■ **Material**
···

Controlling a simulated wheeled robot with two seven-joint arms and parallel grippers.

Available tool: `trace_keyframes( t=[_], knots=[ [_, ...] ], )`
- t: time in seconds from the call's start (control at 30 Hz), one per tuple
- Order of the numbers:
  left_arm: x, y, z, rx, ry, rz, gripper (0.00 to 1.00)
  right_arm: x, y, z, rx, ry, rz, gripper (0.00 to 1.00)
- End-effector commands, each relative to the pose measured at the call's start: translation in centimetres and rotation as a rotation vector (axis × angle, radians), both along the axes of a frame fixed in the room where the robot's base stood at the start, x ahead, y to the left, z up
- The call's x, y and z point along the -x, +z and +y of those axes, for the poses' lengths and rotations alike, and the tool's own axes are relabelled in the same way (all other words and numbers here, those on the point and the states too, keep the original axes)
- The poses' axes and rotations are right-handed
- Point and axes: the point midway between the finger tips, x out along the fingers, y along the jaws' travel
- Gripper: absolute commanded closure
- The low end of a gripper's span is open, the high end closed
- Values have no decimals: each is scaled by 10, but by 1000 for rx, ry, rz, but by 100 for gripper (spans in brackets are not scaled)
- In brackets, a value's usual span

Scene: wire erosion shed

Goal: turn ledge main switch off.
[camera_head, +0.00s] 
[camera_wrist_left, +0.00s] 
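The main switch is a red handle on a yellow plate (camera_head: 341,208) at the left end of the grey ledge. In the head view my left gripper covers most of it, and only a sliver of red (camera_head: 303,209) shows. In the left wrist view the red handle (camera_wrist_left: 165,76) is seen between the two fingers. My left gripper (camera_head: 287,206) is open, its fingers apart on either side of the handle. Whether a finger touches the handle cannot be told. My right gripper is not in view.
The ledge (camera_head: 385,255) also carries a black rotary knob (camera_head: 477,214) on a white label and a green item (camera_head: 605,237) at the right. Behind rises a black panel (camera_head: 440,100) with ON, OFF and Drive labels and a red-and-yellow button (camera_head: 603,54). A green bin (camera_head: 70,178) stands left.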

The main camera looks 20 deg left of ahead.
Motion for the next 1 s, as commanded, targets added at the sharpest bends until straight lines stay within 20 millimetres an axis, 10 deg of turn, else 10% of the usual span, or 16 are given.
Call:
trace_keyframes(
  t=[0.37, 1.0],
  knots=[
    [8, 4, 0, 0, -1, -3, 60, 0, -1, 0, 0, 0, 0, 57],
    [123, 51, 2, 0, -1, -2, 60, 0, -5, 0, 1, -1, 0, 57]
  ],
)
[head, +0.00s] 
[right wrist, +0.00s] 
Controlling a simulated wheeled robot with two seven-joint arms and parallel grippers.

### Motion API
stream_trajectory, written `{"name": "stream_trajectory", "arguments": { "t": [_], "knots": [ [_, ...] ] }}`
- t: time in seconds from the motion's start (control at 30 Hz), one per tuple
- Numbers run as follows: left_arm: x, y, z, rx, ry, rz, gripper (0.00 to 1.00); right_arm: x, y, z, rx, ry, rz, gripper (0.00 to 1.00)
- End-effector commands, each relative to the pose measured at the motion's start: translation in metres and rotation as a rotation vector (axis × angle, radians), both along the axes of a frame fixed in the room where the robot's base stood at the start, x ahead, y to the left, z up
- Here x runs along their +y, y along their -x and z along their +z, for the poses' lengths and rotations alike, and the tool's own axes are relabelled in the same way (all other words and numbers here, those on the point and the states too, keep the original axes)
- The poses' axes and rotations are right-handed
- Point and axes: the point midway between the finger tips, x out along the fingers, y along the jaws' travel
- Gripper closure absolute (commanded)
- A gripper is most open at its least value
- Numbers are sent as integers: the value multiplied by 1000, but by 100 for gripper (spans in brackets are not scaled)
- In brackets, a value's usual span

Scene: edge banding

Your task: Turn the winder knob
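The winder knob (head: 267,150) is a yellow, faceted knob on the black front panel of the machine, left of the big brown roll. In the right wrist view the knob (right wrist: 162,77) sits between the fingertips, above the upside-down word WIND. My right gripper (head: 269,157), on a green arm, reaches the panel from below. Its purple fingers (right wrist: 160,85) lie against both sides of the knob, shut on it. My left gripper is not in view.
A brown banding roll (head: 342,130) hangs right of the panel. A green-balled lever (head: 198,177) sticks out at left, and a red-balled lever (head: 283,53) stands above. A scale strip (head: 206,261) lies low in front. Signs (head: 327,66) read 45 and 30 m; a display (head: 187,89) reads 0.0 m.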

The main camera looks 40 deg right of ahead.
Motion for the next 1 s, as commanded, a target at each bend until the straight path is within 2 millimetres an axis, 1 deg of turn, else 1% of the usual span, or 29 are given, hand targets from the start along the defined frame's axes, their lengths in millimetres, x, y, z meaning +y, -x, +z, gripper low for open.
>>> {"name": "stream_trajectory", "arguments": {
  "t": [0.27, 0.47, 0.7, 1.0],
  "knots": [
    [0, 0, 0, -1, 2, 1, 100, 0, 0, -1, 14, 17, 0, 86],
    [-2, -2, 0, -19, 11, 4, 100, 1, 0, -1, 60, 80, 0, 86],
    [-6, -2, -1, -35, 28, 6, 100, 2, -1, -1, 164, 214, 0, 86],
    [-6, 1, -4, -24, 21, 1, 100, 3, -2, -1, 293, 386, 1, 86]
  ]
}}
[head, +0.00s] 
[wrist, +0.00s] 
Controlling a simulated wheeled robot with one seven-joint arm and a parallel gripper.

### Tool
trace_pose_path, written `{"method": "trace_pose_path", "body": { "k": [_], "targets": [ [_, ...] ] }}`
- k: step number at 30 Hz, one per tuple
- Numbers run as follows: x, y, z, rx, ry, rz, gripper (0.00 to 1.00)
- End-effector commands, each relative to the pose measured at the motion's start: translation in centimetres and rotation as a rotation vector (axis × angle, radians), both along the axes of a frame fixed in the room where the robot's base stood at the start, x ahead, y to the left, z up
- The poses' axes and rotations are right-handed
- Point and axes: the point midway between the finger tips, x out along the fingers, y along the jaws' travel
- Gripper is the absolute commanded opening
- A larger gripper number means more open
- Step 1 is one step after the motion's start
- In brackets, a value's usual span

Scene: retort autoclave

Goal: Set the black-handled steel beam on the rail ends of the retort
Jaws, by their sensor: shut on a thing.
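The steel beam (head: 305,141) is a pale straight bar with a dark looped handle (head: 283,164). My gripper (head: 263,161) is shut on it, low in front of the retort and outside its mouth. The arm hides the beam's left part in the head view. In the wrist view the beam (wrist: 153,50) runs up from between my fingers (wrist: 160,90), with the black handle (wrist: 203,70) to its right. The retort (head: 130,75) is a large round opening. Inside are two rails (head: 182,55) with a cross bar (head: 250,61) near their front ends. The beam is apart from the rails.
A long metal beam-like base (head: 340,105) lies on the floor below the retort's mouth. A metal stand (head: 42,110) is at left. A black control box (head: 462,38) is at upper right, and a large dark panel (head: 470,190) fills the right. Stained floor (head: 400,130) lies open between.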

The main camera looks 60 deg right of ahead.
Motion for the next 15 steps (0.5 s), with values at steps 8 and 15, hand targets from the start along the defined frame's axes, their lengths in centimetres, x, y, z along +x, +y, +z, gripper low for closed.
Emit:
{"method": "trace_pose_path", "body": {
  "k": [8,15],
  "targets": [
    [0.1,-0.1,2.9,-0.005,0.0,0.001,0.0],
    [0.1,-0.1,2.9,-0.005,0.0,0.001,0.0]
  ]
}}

···

■ **Task**
Copy the material above back out, exactly as written.

■ **Written response**
Controlling a simulated wheeled robot with two seven-joint arms and parallel grippers.

Available tool: `trace_keyframes( t=[_], knots=[ [_, ...] ], )`
- t: time in seconds from the call's start (control at 30 Hz), one per tuple
- Order of the numbers:
  left_arm: x, y, z, rx, ry, rz, gripper (0.00 to 1.00)
  right_arm: x, y, z, rx, ry, rz, gripper (0.00 to 1.00)
- End-effector commands, each relative to the pose measured at the call's start: translation in centimetres and rotation as a rotation vector (axis × angle, radians), both along the axes of a frame fixed in the room where the robot's base stood at the start, x ahead, y to the left, z up
- The call's x, y and z point along the -x, +z and +y of those axes, for the poses' lengths and rotations alike, and the tool's own axes are relabelled in the same way (all other words and numbers here, those on the point and the states too, keep the original axes)
- The poses' axes and rotations are right-handed
- Point and axes: the point midway between the finger tips, x out along the fingers, y along the jaws' travel
- Gripper: absolute commanded closure
- The low end of a gripper's span is open, the high end closed
- Values have no decimals: each is scaled by 10, but by 1000 for rx, ry, rz, but by 100 for gripper (spans in brackets are not scaled)
- In brackets, a value's usual span

Scene: wire erosion shed

Goal: turn ledge main switch off.
[camera_head, +0.00s] 
[camera_wrist_left, +0.00s] 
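The main switch is a red handle on a yellow plate (camera_head: 341,208) at the left end of the grey ledge. In the head view my left gripper covers most of it, and only a sliver of red (camera_head: 303,209) shows. In the left wrist view the red handle (camera_wrist_left: 165,76) is seen between the two fingers. My left gripper (camera_head: 287,206) is open, its fingers apart on either side of the handle. Whether a finger touches the handle cannot be told. My right gripper is not in view.
The ledge (camera_head: 385,255) also carries a black rotary knob (camera_head: 477,214) on a white label and a green item (camera_head: 605,237) at the right. Behind rises a black panel (camera_head: 440,100) with ON, OFF and Drive labels and a red-and-yellow button (camera_head: 603,54). A green bin (camera_head: 70,178) stands left.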

The main camera looks 20 deg left of ahead.
Motion for the next 1 s, as commanded, targets added at the sharpest bends until straight lines stay within 20 millimetres an axis, 10 deg of turn, else 10% of the usual span, or 16 are given.
Call:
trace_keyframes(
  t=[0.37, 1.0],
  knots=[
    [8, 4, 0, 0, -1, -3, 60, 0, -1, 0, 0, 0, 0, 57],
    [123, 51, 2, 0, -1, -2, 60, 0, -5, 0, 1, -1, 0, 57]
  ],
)
[head, +0.00s] 
[right wrist, +0.00s] 
Controlling a simulated wheeled robot with two seven-joint arms and parallel grippers.

### Motion API
stream_trajectory, written `{"name": "stream_trajectory", "arguments": { "t": [_], "knots": [ [_, ...] ] }}`
- t: time in seconds from the motion's start (control at 30 Hz), one per tuple
- Numbers run as follows: left_arm: x, y, z, rx, ry, rz, gripper (0.00 to 1.00); right_arm: x, y, z, rx, ry, rz, gripper (0.00 to 1.00)
- End-effector commands, each relative to the pose measured at the motion's start: translation in metres and rotation as a rotation vector (axis × angle, radians), both along the axes of a frame fixed in the room where the robot's base stood at the start, x ahead, y to the left, z up
- Here x runs along their +y, y along their -x and z along their +z, for the poses' lengths and rotations alike, and the tool's own axes are relabelled in the same way (all other words and numbers here, those on the point and the states too, keep the original axes)
- The poses' axes and rotations are right-handed
- Point and axes: the point midway between the finger tips, x out along the fingers, y along the jaws' travel
- Gripper closure absolute (commanded)
- A gripper is most open at its least value
- Numbers are sent as integers: the value multiplied by 1000, but by 100 for gripper (spans in brackets are not scaled)
- In brackets, a value's usual span

Scene: edge banding

Your task: Turn the winder knob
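The winder knob (head: 267,150) is a yellow, faceted knob on the black front panel of the machine, left of the big brown roll. In the right wrist view the knob (right wrist: 162,77) sits between the fingertips, above the upside-down word WIND. My right gripper (head: 269,157), on a green arm, reaches the panel from below. Its purple fingers (right wrist: 160,85) lie against both sides of the knob, shut on it. My left gripper is not in view.
A brown banding roll (head: 342,130) hangs right of the panel. A green-balled lever (head: 198,177) sticks out at left, and a red-balled lever (head: 283,53) stands above. A scale strip (head: 206,261) lies low in front. Signs (head: 327,66) read 45 and 30 m; a display (head: 187,89) reads 0.0 m.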

The main camera looks 40 deg right of ahead.
Motion for the next 1 s, as commanded, a target at each bend until the straight path is within 2 millimetres an axis, 1 deg of turn, else 1% of the usual span, or 29 are given, hand targets from the start along the defined frame's axes, their lengths in millimetres, x, y, z meaning +y, -x, +z, gripper low for open.
>>> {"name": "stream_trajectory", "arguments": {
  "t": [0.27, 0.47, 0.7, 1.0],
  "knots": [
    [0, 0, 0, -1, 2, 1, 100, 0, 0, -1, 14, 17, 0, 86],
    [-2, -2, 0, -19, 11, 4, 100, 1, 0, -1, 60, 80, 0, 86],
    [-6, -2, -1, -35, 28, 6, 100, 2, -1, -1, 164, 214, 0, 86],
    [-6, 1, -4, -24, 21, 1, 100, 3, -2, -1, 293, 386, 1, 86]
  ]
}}
[head, +0.00s] 
[wrist, +0.00s] 
Controlling a simulated wheeled robot with one seven-joint arm and a parallel gripper.

### Tool
trace_pose_path, written `{"method": "trace_pose_path", "body": { "k": [_], "targets": [ [_, ...] ] }}`
- k: step number at 30 Hz, one per tuple
- Numbers run as follows: x, y, z, rx, ry, rz, gripper (0.00 to 1.00)
- End-effector commands, each relative to the pose measured at the motion's start: translation in centimetres and rotation as a rotation vector (axis × angle, radians), both along the axes of a frame fixed in the room where the robot's base stood at the start, x ahead, y to the left, z up
- The poses' axes and rotations are right-handed
- Point and axes: the point midway between the finger tips, x out along the fingers, y along the jaws' travel
- Gripper is the absolute commanded opening
- A larger gripper number means more open
- Step 1 is one step after the motion's start
- In brackets, a value's usual span

Scene: retort autoclave

Goal: Set the black-handled steel beam on the rail ends of the retort
Jaws, by their sensor: shut on a thing.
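The steel beam (head: 305,141) is a pale straight bar with a dark looped handle (head: 283,164). My gripper (head: 263,161) is shut on it, low in front of the retort and outside its mouth. The arm hides the beam's left part in the head view. In the wrist view the beam (wrist: 153,50) runs up from between my fingers (wrist: 160,90), with the black handle (wrist: 203,70) to its right. The retort (head: 130,75) is a large round opening. Inside are two rails (head: 182,55) with a cross bar (head: 250,61) near their front ends. The beam is apart from the rails.
A long metal beam-like base (head: 340,105) lies on the floor below the retort's mouth. A metal stand (head: 42,110) is at left. A black control box (head: 462,38) is at upper right, and a large dark panel (head: 470,190) fills the right. Stained floor (head: 400,130) lies open between.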

The main camera looks 60 deg right of ahead.
Motion for the next 15 steps (0.5 s), with values at steps 8 and 15, hand targets from the start along the defined frame's axes, their lengths in centimetres, x, y, z along +x, +y, +z, gripper low for closed.
Emit:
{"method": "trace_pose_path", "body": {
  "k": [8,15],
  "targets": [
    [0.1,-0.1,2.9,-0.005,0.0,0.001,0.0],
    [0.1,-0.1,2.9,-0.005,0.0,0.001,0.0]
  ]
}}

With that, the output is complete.